■ WHAT IS ASKED ■
Reproduce the full listing below unchanged, apart from the pictures.

※ ※ ※

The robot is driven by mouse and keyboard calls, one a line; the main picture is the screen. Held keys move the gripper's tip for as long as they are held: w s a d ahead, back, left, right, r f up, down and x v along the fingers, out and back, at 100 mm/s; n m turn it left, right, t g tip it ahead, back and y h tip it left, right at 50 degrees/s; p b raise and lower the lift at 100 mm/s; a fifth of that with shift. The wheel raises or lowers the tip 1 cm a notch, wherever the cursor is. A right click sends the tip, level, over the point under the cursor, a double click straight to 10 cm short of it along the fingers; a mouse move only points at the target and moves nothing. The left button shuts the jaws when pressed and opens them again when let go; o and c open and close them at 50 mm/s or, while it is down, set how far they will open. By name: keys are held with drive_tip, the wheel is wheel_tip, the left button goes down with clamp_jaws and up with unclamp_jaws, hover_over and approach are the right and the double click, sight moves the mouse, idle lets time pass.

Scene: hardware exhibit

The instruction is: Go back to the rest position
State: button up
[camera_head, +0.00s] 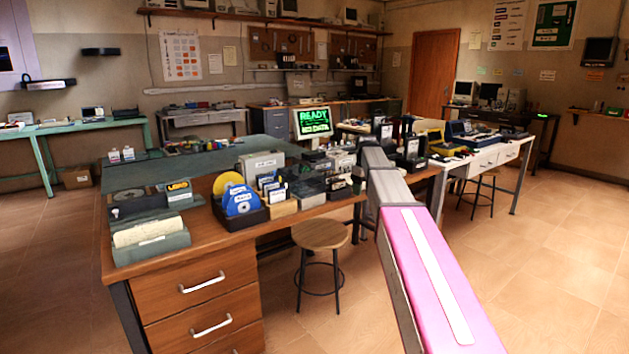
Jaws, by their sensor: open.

※ ※ ※

■ OUTPUT FOR THIS EXERCISE ■
The robot is driven by mouse and keyboard calls, one a line; the main picture is the screen. Held keys move the gripper's tip for as long as they are held: w s a d ahead, back, left, right, r f up, down and x v along the fingers, out and back, at 100 mm/s; n m turn it left, right, t g tip it ahead, back and y h tip it left, right at 50 degrees/s; p b raise and lower the lift at 100 mm/s; a fifth of that with shift. The wheel raises or lowers the tip 1 cm a notch, wherever the cursor is. A right click sends the tip, level, over the point under the cursor, a double click straight to 10 cm short of it along the fingers; a mouse move only points at the target and moves nothing. The left button shuts the jaws when pressed and opens them again when let go; o and c open and close them at 50 mm/s or, while it is down, set how far they will open. By name: keys are held with drive_tip, the wheel is wheel_tip, the left button goes down with clamp_jaws and up with unclamp_jaws, hover_over and approach are the right and the double click, sight moves the mouse, idle lets time pass.

Scene: hardware exhibit

The instruction is: Go back to the rest position
State: button up
[camera_head, +0.00s] 
Jaws, by their sensor: open.

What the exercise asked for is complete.